Bio: Ivica Crnkovic is a professor of software engineering at Chalmers University, Gothenburg, Sweden. He is the director of ICT Area of Advance at Chalmers University, and the director of Chalmers AI Research Centre (CHAIR). His research interests include, software architecture, software development processes, software engineering for large complex systems, component-based software engineering, and recently Software engineering for AI. Professor Crnkovic is the author of more than 200 refereed publications on software engineering topics, and guest editor of a number of special issues in different journals and magazines, such as IEEE Software, and Elsevier JSS . He was the general chair of 40th International Conference on Software Engineering (ICSE) 2018, held in Gothenburg, 2018. Before Chalmers, Ivica Crnkovic was affiliated with Mälardalen University, Sweden, and before that he was employed at ABB company, Sweden, where he was responsible for software development environments and tools.

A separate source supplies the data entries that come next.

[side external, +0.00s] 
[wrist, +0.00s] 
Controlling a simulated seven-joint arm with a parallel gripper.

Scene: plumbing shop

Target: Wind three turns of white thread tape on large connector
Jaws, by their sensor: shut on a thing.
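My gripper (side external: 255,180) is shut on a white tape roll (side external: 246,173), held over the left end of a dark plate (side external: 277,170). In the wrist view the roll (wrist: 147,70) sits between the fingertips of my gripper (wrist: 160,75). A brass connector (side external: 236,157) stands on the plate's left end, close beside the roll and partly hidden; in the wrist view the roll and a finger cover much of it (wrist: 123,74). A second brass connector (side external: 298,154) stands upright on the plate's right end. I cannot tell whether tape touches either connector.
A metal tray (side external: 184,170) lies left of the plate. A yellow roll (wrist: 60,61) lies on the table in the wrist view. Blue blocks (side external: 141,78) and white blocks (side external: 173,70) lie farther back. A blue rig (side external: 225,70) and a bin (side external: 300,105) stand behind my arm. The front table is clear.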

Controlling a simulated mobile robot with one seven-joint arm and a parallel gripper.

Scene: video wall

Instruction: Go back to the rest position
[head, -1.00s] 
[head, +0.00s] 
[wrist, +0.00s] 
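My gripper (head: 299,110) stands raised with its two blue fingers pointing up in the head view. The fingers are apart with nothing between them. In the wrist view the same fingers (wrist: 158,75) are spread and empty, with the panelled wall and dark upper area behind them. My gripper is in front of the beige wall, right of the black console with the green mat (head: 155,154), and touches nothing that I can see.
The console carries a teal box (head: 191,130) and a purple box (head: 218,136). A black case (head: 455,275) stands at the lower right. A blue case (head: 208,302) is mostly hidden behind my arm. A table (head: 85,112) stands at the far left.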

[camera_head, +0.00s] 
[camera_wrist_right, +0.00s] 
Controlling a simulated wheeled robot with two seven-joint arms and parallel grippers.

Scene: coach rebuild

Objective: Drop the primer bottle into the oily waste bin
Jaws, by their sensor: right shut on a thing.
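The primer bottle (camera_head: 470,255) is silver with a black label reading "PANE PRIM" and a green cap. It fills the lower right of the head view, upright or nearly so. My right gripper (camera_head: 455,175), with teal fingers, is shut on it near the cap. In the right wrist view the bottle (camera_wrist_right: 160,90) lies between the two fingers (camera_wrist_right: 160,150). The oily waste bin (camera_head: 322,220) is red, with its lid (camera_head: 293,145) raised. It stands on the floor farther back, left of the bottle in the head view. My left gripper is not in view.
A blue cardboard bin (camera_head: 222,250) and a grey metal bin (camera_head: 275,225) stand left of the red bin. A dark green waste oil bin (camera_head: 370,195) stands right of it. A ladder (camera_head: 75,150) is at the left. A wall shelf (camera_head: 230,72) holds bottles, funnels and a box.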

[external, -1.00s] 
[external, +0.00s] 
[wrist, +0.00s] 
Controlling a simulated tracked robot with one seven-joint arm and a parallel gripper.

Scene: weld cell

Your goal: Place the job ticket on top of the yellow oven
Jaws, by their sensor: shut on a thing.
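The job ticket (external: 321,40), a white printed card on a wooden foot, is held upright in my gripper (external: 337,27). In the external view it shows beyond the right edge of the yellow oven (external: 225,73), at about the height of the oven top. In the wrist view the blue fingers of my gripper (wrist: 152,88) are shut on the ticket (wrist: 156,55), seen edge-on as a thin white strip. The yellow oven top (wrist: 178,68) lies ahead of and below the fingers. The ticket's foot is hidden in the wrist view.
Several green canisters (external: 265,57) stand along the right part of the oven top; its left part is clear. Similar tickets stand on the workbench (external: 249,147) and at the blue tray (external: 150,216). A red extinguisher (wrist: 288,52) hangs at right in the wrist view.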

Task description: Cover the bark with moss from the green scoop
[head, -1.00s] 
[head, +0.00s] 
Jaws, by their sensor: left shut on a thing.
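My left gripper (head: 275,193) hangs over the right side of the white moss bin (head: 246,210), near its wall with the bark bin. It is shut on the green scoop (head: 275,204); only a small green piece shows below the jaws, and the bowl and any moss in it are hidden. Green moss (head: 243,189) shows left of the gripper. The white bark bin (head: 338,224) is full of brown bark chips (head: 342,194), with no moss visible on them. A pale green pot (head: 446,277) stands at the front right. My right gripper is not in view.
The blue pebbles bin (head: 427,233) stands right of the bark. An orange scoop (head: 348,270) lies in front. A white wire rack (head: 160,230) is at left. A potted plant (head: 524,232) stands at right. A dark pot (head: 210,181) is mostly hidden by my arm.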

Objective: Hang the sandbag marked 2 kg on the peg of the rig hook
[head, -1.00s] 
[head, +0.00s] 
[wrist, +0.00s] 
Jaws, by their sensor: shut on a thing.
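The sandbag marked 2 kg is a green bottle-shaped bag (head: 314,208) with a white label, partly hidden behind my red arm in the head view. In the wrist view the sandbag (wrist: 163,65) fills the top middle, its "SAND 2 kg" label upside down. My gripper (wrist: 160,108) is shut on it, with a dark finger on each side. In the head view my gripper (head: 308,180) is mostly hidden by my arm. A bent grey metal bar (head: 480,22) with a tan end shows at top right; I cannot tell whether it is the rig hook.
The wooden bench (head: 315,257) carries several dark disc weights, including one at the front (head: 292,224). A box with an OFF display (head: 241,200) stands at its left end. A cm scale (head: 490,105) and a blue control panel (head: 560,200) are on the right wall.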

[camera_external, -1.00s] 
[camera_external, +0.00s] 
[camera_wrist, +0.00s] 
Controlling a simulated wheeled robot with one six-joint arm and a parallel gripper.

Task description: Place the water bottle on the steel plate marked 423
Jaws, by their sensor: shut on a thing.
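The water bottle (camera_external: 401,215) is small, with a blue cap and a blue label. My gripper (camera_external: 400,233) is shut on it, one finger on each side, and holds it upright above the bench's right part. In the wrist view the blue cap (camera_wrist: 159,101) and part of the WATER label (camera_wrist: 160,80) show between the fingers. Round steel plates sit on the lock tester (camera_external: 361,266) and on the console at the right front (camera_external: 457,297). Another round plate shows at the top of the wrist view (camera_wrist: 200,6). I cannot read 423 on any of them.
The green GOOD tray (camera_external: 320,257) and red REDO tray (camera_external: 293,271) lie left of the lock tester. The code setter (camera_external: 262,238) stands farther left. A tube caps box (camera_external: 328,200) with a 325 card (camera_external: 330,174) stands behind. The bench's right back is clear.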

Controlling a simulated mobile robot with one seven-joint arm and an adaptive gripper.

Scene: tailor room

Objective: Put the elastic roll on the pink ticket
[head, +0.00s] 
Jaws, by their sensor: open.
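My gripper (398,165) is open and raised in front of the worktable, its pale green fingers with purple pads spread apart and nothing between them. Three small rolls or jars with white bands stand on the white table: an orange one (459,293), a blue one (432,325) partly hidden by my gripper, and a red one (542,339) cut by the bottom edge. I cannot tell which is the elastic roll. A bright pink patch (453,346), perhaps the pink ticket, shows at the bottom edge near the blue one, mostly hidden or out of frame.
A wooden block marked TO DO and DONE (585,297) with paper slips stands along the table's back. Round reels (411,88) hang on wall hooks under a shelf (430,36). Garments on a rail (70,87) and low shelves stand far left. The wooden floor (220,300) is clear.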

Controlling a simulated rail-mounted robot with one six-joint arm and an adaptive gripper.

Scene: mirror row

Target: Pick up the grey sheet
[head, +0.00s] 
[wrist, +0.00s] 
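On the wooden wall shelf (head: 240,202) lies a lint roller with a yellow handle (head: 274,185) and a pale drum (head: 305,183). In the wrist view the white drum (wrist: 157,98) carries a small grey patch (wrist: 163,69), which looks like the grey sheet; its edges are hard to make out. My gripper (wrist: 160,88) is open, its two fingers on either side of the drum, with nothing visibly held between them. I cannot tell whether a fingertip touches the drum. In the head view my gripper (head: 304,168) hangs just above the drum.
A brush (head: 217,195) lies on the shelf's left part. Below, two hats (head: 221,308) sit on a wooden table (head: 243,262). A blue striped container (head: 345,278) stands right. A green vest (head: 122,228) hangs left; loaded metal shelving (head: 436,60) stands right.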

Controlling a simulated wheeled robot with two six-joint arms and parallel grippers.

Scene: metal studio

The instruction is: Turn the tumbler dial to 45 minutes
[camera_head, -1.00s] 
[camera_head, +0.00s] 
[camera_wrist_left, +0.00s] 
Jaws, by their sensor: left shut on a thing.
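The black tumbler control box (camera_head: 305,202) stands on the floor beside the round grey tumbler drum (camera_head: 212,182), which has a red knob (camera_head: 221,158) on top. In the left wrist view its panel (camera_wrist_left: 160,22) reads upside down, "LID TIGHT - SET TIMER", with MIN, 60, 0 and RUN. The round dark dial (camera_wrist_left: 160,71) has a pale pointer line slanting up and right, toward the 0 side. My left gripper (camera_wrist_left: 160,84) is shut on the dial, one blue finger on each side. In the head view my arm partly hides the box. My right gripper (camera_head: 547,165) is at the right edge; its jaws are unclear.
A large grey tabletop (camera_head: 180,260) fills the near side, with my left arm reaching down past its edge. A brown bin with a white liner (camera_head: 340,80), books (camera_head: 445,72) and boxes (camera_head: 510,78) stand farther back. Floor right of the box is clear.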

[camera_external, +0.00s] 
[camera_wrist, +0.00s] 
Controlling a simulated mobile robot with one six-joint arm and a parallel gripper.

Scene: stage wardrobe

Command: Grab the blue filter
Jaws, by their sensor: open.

More information is available on http://www.ivica-crnkovic.net
Diomidis Spinellis: Fifty years of sustained progress: Form, forces, and lessons of Unix architectural evolution
Abstract: Unix has evolved over five decades, shaping modern operating systems, key software technologies, and development practices. Studying the evolution of this remarkable system from an architectural perspective can provide insights on how to manage the growth of large, complex, and long-lived software systems. Along main Unix releases leading to the FreeBSD lineage we examine core architectural design decisions, the number of features, and code complexity, based on the analysis of source code, reference documentation, and related publications. We see that the growth in size has been uniform, with some notable outliers, while cyclomatic complexity has been religiously safeguarded. A large number of Unix-defining design decisions were implemented right from the very early beginning, with most of them still playing a major role. Unix continues to evolve from an architectural perspective, but the rate of architectural innovation has slowed down over the system’s lifetime. Architectural technical debt has accrued in the forms of functionality duplication and unused facilities, but in terms of cyclomatic complexity it is systematically being paid back through what appears to be a self-correcting process. Some unsung architectural forces that shaped Unix are the emphasis on conventions over rigid enforcement, the drive for portability, a sophisticated ecosystem of other operating systems and development organizations, and the emergence of a federated architecture, often through the adoption of third-party subsystems. These findings allow us to form an initial theory on the architecture evolution of large, complex operating system software.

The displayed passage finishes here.